Reps. Joyce, Finkenauer renew commitment to expand broadband in rural America.
When was the last time you grabbed a letter and stamp to send a photo to a friend in the mail, instead of just using your phone?
That’s the question Reps. Abby Finkenauer (D-IA) and John Joyce (R-PA) used to grab readers’ attention in a column for the Gazette, a Cedar Rapids paper.
For millions of Americans, they said, it would not be surprising if the answer was “just last week.”
While nearly all of urban America has access to both fixed and mobile broadband, only two-thirds of rural citizens have that same access, the bipartisan duo explained. They called that disparity, which affects more than 24 million Americans, “unacceptable,” and said Congress “simply cannot allow rural communities to be left behind.”

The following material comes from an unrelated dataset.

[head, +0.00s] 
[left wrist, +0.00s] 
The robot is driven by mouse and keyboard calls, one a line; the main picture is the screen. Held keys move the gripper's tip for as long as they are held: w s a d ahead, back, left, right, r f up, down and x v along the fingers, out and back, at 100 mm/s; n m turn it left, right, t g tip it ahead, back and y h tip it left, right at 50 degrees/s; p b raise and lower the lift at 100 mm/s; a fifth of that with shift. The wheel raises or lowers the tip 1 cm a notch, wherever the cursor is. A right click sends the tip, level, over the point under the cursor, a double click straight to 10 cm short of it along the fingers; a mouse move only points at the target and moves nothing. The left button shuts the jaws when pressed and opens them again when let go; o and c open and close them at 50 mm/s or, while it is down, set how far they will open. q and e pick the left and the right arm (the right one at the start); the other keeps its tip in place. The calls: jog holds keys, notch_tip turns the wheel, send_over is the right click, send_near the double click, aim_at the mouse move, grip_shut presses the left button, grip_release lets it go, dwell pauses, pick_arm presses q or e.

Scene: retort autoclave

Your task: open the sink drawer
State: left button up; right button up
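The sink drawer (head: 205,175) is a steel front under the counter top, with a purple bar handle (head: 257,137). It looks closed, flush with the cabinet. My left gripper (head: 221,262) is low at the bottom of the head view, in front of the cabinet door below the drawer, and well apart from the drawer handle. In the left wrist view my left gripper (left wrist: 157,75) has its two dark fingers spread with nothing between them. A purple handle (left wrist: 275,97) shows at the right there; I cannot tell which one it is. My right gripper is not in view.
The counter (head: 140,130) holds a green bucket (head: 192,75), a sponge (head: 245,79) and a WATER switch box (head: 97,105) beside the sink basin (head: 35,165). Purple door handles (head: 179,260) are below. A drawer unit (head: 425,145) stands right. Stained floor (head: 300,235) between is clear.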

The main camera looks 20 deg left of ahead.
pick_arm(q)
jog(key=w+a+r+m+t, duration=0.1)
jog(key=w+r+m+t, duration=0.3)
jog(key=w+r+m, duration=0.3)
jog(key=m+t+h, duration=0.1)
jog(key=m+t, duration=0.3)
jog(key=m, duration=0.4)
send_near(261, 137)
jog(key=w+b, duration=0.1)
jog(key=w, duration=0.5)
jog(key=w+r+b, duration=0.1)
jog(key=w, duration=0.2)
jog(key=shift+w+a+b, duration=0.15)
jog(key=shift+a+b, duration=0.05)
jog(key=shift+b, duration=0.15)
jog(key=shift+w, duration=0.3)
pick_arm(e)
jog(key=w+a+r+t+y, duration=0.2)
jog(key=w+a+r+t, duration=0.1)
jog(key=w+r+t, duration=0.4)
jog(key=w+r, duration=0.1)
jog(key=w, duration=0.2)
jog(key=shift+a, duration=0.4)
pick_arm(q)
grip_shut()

Finkenauer and Joyce are members of the House Small Business Committee, which works to propel policy that strengthens small businesses, like programs that narrow the gap in broadband access.
“Reliable access to technology is synonymous with success,” they said.
Finkenauer and Joyce wrote about a bipartisan field hearing they hosted in Gettysburg, Pa., to learn from those who “understand this need firsthand.”
Brock Wilderman, President of the Adams County Farm Bureau, was among those who shared his story. He explained that as farmers invest in more advanced equipment, they become more dependent on the ability to access specialized support for maintenance and repairs. That’s typically accomplished on smartphones, which farmers use to troubleshoot problems and check-in with suppliers before making a long drive for needed parts or tools. To compete in their evolving industry, farmers must have reliable broadband access, he said.
Overall, six in 10 farmers say they do not have enough internet connectivity to run their businesses, according to an October 2019 report commissioned by the United Soybean Board.
Students in rural communities without reliable internet are disadvantaged, too, Finkenauer and Joyce wrote.
As take-home school assignments increasingly move online, a digital divide is widening between students with and without reasonable broadband access. This inequity is sometimes called “the homework gap.”
“The internet should be reducing barriers to success, but the dearth of broadband access in rural areas creates additional obstacles for students and parents to overcome,” they wrote.
Finkenauer and Joyce said that when they returned to Congress this month, they’d do so with a renewed commitment “to this common-sense, bipartisan effort.”
While Congress has already enacted several efforts to expand internet in rural America, they said, many programs remain underutilized.
“As technology continues to progress, our communities — in all parts of the country — must continue moving forward. Together, we are working to help Congress meet this challenge.”